Here's a nice overall look at Chamberlain's home.

Photo by David Williamson. Do not use without his express written permission.

In this house, Chamberlain and his wife Fannie raised their children: daughter Grace (nicknamed "Daisy"), and son Wyllys. Chamberlain was especially close to Grace, his eldest child; he considered her something of a kindred spirit. As an adolescent, she called her father "Dearest Papa" and "Darling Boy". She would also show her thoughtfulness to him in little ways--such as straightening and putting her father's papers away, after he left them spread around from his desk to the floor and the mantelpiece. When she was a child of six, Chamberlain wrote her this letter after the battle of Chancellorsville:

"My dear little Daisy, I began a letter to you before the battle, but in the hurry of our moving it was lost. It was night, too, so that we could not see much. I am sorry I lost the letter, for it was almost done. There has been a big battle, and we had a great many men killed or wounded. We shall try it again soon, and see if we cannot make those Rebels behave better, and stop their wicked works in trying to spoil our Country, and making us all so unhappy. I have looked for the letter a great deal, but I shall enjoy writing another to you. You see I cannot write very well in this way; I believe you could write better if you should try...Do you and Wyllys have a pleasant time now-a-days? I think dear Aunty [Fannie's aunt, Deborah Folsom, was staying with her at the time] must make you very happy. She has such kind ways. I should like to see you all. What a charming little home you have, especially if dear Mamma is with you. Does Master Wyllys call her Fanny yet? You must have a garden to work in. It is very hot here, so that we can hardly bear to have our clothes on. But we do not have any May-flowers here. All the ground is so trampled by the army that even the grass will not grow much. How I should enjoy a May-walk with you and Wyllys, and what beautiful flowers we would bring home to surprise Mamma and Aunty! I often think of all our paths and sunny banks where we are always sure to find the wild flowers. Do the beautiful birds sing about the trees, and look for places to build nests near the house, as they used to do? I am suddenly ordered to the front to take command of our pickets. Mamma will tell you what they are, so goodbye once more. Papa."(2)

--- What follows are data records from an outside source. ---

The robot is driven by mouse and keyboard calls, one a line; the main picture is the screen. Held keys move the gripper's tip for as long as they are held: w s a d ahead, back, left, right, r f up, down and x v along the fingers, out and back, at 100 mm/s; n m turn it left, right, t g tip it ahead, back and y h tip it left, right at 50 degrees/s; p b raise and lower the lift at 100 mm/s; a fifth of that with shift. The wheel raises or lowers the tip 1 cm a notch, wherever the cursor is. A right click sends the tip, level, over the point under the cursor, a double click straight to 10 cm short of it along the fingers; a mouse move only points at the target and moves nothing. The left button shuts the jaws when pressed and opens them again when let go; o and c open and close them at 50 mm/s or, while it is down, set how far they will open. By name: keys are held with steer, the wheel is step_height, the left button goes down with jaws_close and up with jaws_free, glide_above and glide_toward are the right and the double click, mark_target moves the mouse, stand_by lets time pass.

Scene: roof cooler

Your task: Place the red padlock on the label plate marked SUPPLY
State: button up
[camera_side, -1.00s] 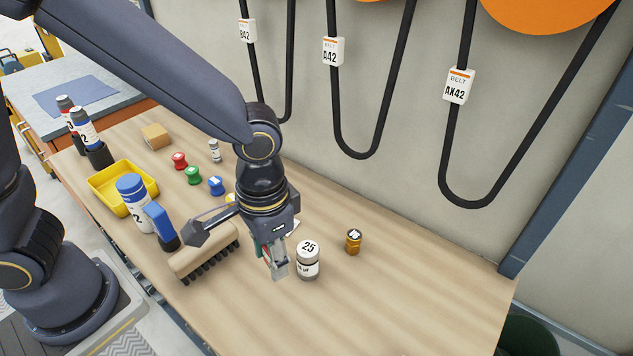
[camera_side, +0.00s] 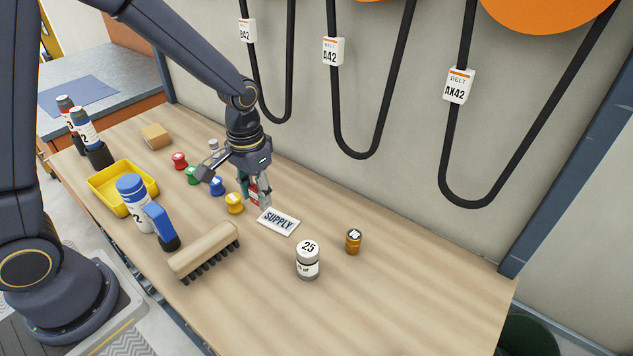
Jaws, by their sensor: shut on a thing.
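My gripper (camera_side: 257,197) is shut on the red padlock (camera_side: 254,194), which shows partly between the fingers. It is just behind and left of the label plate marked SUPPLY (camera_side: 279,222). The plate is white with dark letters and lies flat and bare on the wooden table. The padlock appears to be above the table, beside the plate rather than over its middle. The fingers hide part of the padlock.
A yellow spool (camera_side: 234,203) stands close left of my gripper, with blue (camera_side: 217,186), green and red ones beyond. The table's right front is clear.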

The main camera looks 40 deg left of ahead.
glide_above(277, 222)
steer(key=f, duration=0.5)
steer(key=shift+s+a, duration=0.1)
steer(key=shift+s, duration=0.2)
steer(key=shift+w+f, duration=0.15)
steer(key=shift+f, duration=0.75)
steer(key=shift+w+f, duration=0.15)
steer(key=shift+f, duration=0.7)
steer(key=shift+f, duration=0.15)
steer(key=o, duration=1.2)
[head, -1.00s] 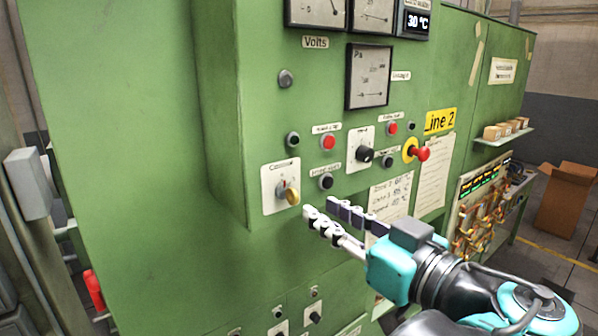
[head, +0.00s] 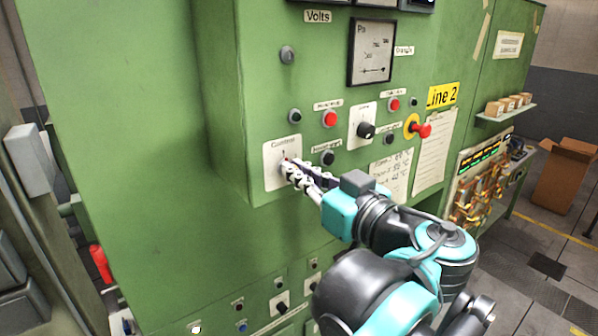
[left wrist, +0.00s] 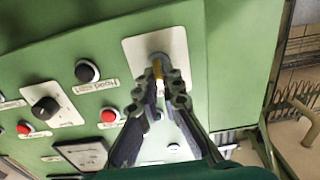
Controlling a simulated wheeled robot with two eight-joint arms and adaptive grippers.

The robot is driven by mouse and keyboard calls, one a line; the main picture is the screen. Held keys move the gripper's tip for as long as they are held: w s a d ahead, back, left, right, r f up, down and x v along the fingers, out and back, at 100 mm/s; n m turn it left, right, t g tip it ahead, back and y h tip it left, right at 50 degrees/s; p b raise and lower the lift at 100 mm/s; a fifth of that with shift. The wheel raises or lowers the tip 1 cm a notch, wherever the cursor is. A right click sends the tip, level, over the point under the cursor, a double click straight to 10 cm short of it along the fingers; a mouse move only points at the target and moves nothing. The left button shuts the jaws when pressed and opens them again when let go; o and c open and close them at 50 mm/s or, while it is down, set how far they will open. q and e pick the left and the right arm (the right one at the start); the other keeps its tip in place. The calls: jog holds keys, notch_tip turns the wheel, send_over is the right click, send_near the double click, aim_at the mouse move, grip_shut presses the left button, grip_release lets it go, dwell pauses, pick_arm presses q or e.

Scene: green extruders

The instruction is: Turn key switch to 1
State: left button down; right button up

While he was president of Bowdoin, Grace grew into a young woman to whom Chamberlain would write this letter in May of 1876:

"My Dearest Grace:

"I have been waiting long for your letter & now have come home from faculty meeting 11:30 Pm & find it.

"Thank you & bless you for it.(Private & Confidential) I dont love you so much because you are my daughter -- that is a mere plupical [?] law of time & earth -- a mechanical [encampment]. I love you because you are a splendid soul & belong to Eternity. I should love you any way daughter -- sister -- woman more especially the latter. Dont consider this a paternal epistle in which fathers say what is proper for fathers to say to daughters. I go back to first principles. Father & daughter is an arrangement of temporal & earthly law for the present sphere. If you were not a woman to command my love. you would not have it -- daughter or no daughter. You do command it -- & I want to tell you that is something worth having.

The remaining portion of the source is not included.